Menurut Neta, Rutan Brimob tergolong sangat sempit dan terbatas, sementara
dalam sistem hukum Indonesia seorang napi harus dibina. Sempitnya Rutan Brimob membuat tempat ini tidak layak
bagi napi. Saat Aulia Pohan menjadi napi di Rutan Brimob, kamarnya lebih banyak
terlihat terkunci dari luar, sementara sang napi tidak terlihat entah di mana.
Sempitnya luas Rutan Brimob membuat gerak gerik dan aktivitas semua tahanan
menjadi sangat gampang terpantau sesama tahanan.

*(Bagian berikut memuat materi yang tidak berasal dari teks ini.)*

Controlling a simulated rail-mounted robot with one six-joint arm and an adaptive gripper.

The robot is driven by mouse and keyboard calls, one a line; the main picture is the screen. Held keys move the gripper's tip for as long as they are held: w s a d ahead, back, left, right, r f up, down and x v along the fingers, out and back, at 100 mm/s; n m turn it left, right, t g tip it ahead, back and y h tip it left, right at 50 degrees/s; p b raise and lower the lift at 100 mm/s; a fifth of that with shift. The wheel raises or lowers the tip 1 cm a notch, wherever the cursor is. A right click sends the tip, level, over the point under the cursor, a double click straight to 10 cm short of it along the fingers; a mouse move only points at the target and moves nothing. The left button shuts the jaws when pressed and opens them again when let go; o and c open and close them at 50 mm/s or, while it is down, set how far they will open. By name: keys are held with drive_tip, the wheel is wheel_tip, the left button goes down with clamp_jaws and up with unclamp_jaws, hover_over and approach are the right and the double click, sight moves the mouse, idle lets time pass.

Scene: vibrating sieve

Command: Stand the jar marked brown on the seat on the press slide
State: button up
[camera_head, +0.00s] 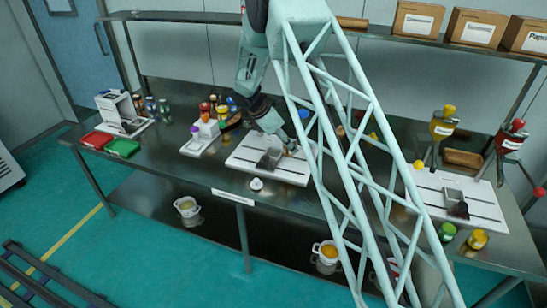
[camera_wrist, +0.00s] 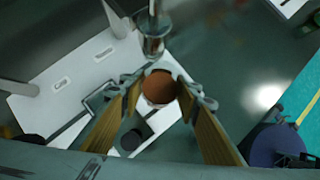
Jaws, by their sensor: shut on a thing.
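My gripper (camera_wrist: 160,92) is shut on a jar with a round brown top (camera_wrist: 158,87), seen from above between the two fingers in the wrist view. In the head view my gripper (camera_head: 290,147) is over a white slotted board (camera_head: 245,160) on the middle of the bench. The jar cannot be made out clearly there. The board also shows in the wrist view (camera_wrist: 30,105), left of and below the jar. A square metal frame (camera_wrist: 93,100) and a dark round piece (camera_wrist: 131,139) are beside the held jar in that view. I cannot tell which part is the seat.
A metallic cylinder (camera_wrist: 153,43) stands just beyond the jar. A small white-and-dark item (camera_head: 257,184) is at the bench front. A second slotted board (camera_head: 485,208) is at the right. Several coloured jars and red and green trays (camera_head: 122,148) occupy the left.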

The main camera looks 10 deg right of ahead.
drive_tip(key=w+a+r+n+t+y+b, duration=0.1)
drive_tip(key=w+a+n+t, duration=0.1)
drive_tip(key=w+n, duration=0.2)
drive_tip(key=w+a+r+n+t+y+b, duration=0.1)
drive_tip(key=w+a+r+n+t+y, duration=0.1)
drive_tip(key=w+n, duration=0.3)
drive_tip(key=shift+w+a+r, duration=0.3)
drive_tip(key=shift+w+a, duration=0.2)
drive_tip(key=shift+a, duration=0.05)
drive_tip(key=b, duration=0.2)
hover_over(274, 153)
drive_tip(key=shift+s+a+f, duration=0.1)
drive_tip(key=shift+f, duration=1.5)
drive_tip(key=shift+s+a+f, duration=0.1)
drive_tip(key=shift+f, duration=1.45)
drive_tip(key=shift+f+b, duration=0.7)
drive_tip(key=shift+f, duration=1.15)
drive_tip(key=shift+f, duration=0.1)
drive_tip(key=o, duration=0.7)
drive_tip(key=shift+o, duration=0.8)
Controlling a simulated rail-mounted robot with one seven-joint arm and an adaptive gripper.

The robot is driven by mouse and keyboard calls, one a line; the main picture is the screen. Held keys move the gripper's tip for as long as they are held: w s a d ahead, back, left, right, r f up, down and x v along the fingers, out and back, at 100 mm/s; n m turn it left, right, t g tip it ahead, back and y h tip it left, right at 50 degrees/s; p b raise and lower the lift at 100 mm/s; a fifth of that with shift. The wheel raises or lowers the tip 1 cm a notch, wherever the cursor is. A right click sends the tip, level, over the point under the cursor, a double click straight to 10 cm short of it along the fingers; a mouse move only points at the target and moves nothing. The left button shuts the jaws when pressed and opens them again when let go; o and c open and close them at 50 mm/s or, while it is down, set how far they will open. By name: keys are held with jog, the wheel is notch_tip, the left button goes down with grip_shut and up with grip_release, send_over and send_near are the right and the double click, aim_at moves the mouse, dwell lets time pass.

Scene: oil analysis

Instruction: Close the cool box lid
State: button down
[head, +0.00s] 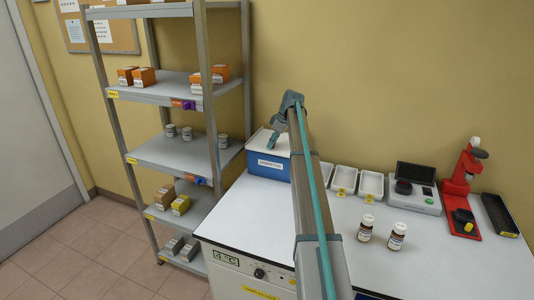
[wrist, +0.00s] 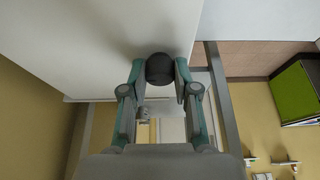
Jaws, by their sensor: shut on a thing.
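The cool box (head: 268,168) is blue with a white front label and stands at the back left of the white bench. Its white lid (head: 258,142) lies over the top of the box; I cannot tell whether it sits fully flush. My gripper (head: 272,142) is over the lid, partly hidden by my arm. In the wrist view, my gripper (wrist: 160,75) is shut on a dark round knob (wrist: 159,67) against the white lid surface (wrist: 110,35), one finger on each side. The right part of the box is hidden behind my arm in the head view.
White trays (head: 371,184), a scale (head: 414,190), a red instrument (head: 464,185) and two brown bottles (head: 366,228) stand on the bench to the right. A grey shelf rack (head: 170,153) stands left of the bench. The bench's front left (head: 240,215) is clear.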

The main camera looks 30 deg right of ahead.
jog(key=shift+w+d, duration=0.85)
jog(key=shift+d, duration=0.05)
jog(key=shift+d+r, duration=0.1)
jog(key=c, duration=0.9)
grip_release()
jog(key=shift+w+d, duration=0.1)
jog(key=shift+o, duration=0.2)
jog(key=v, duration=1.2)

IPW berharap kesalahan yang dilakukan rejim SBY yang mengintervensi Rutan
Brimob hendaknya tidak terulang lagi di era rejim Jokowi. Brimob dan Polri
jangan membiarkan pelanggaran hukum ini. “Untuk itu harus segera meminta
Menteri Hukum dan HAM segera memindahkan Ahok ke lembaga pemasyarakatan agar
bisa dilakukan pembinaan sesuai ketentuan hukum,” ucap Neta menyarankan.